Print, exactly as given, each line of the data from the line containing "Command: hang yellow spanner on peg" up to and including its last line.

**Stored data:**
━━━

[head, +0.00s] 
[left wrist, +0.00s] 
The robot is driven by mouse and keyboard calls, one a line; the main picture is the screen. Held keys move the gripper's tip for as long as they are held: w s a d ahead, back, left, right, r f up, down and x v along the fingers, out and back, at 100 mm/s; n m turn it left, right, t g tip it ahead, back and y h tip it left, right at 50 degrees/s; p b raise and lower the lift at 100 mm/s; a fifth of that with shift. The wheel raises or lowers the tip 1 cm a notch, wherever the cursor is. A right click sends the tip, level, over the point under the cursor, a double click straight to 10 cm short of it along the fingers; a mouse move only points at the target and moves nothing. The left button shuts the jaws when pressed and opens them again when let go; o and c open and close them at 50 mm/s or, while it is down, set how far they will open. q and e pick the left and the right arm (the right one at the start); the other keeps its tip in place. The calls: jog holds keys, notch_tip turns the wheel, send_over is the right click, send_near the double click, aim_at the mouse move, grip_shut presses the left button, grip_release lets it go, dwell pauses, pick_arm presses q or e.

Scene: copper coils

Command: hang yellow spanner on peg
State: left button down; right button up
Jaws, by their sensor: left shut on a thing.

━━━

**Output of the exercise:**
Command: hang yellow spanner on peg
State: left button down; right button up
Jaws, by their sensor: left shut on a thing.

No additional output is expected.